[TASK TO COMPLETE]: Take the data below and copy exactly the lines starting at the one with "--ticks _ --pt" and finishing at the one with "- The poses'", both included.
>> Begin
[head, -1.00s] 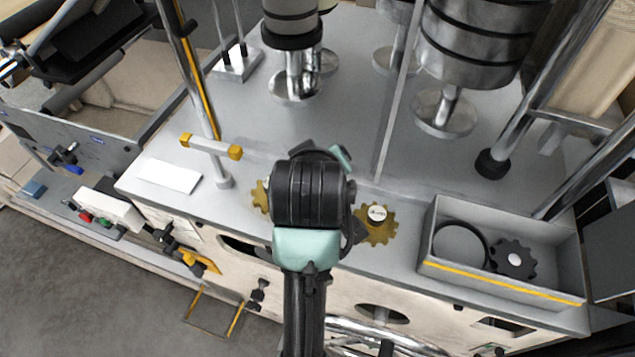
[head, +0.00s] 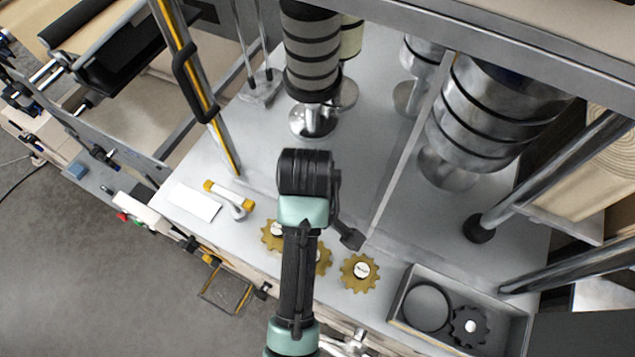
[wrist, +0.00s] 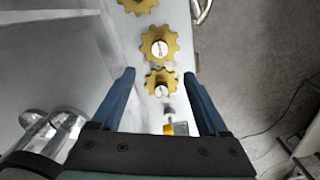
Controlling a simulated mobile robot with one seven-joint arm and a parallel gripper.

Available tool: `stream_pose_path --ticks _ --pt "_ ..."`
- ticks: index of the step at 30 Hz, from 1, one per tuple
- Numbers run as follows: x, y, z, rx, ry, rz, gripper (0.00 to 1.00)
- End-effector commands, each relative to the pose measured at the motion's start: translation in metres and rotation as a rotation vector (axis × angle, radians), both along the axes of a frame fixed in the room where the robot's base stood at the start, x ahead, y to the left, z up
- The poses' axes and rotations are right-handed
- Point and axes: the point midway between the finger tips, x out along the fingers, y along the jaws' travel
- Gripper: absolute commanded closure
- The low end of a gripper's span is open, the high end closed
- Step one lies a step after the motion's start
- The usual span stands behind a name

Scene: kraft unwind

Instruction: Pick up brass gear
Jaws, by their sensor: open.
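Three brass gears lie in a row along the table's front edge. In the head view the left gear (head: 273,233) and the middle gear (head: 322,262) are partly behind my arm; the right gear (head: 360,272) is clear. In the wrist view, the left gear (wrist: 160,83) shows between my open fingertips, the middle gear (wrist: 160,44) lies beyond them, and the right gear (wrist: 137,5) is cut by the top edge. My gripper (wrist: 159,76) is empty, with no visible contact with a gear. In the head view, my arm hides most of it.
An open grey tray (head: 403,294) holding a black ring (head: 426,307) and a dark gear (head: 470,326) stands at the right. A yellow-ended bracket (head: 229,198) and white card (head: 195,202) lie left. Metal posts and rollers (head: 312,50) stand behind; the table between is mostly clear.

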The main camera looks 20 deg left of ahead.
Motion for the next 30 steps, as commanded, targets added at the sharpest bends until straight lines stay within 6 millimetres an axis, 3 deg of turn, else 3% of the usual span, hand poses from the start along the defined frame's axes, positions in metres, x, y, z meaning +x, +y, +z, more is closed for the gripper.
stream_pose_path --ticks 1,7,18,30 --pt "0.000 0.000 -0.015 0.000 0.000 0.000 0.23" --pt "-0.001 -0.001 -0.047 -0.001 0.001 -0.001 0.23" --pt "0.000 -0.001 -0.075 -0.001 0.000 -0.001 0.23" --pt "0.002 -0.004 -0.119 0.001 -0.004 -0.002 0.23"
>> End
[EXPECTED OUTPUT]:
Available tool: `stream_pose_path --ticks _ --pt "_ ..."`
- ticks: index of the step at 30 Hz, from 1, one per tuple
- Numbers run as follows: x, y, z, rx, ry, rz, gripper (0.00 to 1.00)
- End-effector commands, each relative to the pose measured at the motion's start: translation in metres and rotation as a rotation vector (axis × angle, radians), both along the axes of a frame fixed in the room where the robot's base stood at the start, x ahead, y to the left, z up
- The poses' axes and rotations are right-handed

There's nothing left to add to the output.